Há precedentes, em países como a Colômbia – para ficar na vizinhança -, que ilustram assustadoramente essa situação. Em abril de 2001, o jornalista colombiano Luis Fernandez, fundador de uma organização que se dedica ao estímulo à liberdade de imprensa no seu país, calculava que nos últimos 20 anos mais de 150 jornalistas haviam sido assassinados na Colômbia, cerca de 200 haviam sido seqüestrados e inúmeros outros forçados ao exílio. ?O governo?, dizia Fernandez ao The Guardian, de Londres, ?respondeu ajudando a criar um Comitê de Proteção aos Jornalistas, mas nove meses depois os jornalistas já haviam sido declarados alvos militares pela guerrilha, sem receber qualquer tipo oficial de proteção?.

Como evitar um desvio semelhante no caminho do meio de maior penetração no Brasil? A resposta passa pelo entendimento das peculiaridades do jornalismo investigativo em televisão. Ele difere bastante do tipo de jornalismo que costuma ser praticado na mídia impressa. Em primeiro lugar porque, em televisão, a imagem não ilustra – ela é o próprio narrador. Não reproduz a experiência do repórter; é precisamente o relato dessa experiência. Isso gera de saída a necessidade do aparato, que amplia exponencialmente a exposição do repórter e das demais pessoas envolvidas na apuração.

Tão importante quanto essa peculiaridade instrumental é a ausência de uma tradição de telejornalismo investigativo no Brasil e, conseqüentemente, de um conhecimento das estratégias que ele impõe ao repórter. Com raras exceções, a experiência do jornalismo investigativo na televisão brasileira é um fato dos anos 90. Isso pode parecer espantoso, mas é conseqüência natural de um conjunto de circunstâncias que começam no forte comprometimento com o Estado que a televisão encontra desde o seu nascimento, no início dos anos 50, passam pela mordaça geral do período da ditadura militar e, ao final dela, pela impotência econômica do veículo durante os anos da megainflação.

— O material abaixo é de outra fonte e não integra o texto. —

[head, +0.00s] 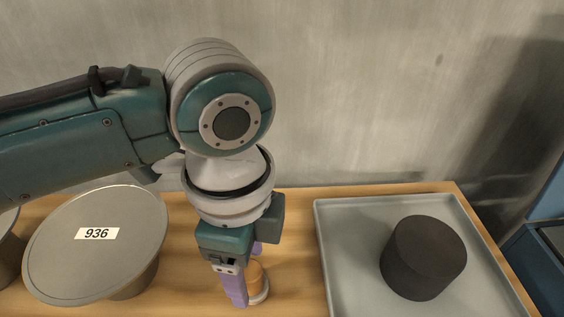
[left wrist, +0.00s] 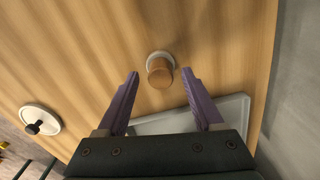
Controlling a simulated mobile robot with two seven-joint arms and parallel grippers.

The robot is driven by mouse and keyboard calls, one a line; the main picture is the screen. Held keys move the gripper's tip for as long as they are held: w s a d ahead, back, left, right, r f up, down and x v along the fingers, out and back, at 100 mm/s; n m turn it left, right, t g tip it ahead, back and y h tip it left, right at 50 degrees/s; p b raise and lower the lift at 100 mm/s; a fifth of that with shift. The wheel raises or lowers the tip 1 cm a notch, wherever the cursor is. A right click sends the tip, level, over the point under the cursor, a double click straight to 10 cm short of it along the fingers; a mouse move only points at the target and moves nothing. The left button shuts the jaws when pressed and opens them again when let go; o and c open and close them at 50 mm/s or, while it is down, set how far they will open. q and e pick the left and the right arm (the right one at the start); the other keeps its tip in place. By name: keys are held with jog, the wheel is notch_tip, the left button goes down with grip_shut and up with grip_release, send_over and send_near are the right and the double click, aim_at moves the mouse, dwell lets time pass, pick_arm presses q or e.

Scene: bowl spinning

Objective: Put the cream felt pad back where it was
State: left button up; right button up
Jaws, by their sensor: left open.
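The cream felt pad (left wrist: 155,56) appears as a pale round disc with a short wooden knob (left wrist: 160,74) on it, standing on the wooden table. In the head view the knob (head: 256,273) and pale disc (head: 262,297) are partly hidden behind a purple finger. My left gripper (head: 247,285) points down at it, jaws open, one finger on each side. In the left wrist view the knob lies between the tips of the open fingers (left wrist: 160,72), with a gap on both sides. My right gripper is not in view.
A grey tray (head: 335,260) at the right holds a dark cylinder (head: 423,257). A grey metal vessel labelled 936 (head: 95,265) stands at the left, another partly shown beside it. In the left wrist view a white disc with a black knob (left wrist: 40,119) lies near the table edge.

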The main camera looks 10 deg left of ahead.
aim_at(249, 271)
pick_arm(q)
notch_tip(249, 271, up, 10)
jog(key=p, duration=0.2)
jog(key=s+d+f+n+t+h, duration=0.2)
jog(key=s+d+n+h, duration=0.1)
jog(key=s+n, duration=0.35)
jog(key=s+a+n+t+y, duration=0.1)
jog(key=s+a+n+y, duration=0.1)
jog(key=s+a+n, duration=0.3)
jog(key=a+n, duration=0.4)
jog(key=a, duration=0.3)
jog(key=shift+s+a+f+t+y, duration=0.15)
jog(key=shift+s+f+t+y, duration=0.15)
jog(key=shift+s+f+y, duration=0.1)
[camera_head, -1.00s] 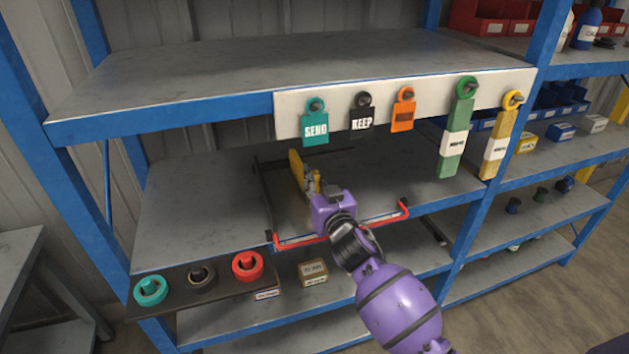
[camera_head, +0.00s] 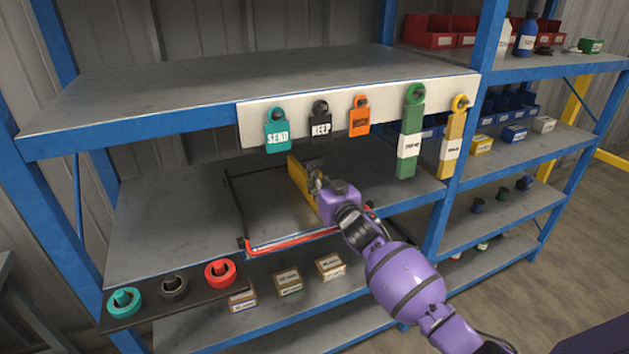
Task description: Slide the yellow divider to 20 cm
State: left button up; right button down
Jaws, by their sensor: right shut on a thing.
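The yellow divider (camera_head: 303,181) stands upright on the middle shelf, within a dark-railed frame with a red front bar (camera_head: 290,240). My right gripper (camera_head: 318,183) is shut on the divider near its front end. The purple wrist and arm hide part of the divider and the right part of the red bar. No scale or distance marks can be read in this view. My left gripper is not in view.
A white board above holds hanging tags: teal SEND (camera_head: 278,130), black KEEP (camera_head: 321,124), orange (camera_head: 359,117), plus green (camera_head: 410,130) and yellow (camera_head: 452,135) strips. Teal, black and red rings (camera_head: 220,271) sit on a dark tray lower left. Small boxes (camera_head: 289,281) stand below.

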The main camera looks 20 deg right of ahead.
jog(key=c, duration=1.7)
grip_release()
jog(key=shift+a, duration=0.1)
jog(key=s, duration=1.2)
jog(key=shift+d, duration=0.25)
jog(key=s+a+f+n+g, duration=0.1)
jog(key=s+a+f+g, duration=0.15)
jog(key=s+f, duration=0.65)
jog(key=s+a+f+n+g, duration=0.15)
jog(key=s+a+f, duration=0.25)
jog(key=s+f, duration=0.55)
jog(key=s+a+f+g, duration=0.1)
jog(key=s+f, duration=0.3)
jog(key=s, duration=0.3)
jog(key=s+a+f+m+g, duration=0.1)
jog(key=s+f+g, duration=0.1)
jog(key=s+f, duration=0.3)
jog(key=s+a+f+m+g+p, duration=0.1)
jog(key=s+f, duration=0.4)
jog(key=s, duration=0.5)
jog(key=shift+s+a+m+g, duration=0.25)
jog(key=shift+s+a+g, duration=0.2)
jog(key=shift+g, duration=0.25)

Lidar com a própria autonomia é coisa nova em televisão, onde até hoje investigação responsável e mero sensacionalismo se confundem. Justamente por ser o relato da experiência, a imagem pode também ser leviana. Apresenta seu objeto como se prescindisse do filtro do repórter. Não é por outra razão que uma suposta investigação pode não ser mais do que a exposição pueril do enfocado nos programas que se vestem de jornalísticos mas não agem como tal.

O caso da repórter Cristina Guimarães é cercado de pequenos mistérios: a) por que nenhum outro jornal o noticiou, apesar da gravidade da situação e da ameaça que isso representa ao próprio exercício do jornalismo?; b) o que aconteceu de fato na Globo, que sabidamente é uma empresa que dá grande cobertura aos seus funcionários – e por mais razão aos que produzem um material de tal envergadura?; c) por que os outros repórteres não estão aparentemente sofrendo as mesmas ameaças?

Nenhuma dessas questões altera a pergunta essencial: como garantir a liberdade de exercício do jornalismo investigativo num meio onde a exposição dos repórteres é muito grande, a existência do aparato técnico, por menor que seja, é necessária, e que ainda por cima não dispõe de uma cartilha de procedimentos formatada pela experiência desse tipo de jornalismo?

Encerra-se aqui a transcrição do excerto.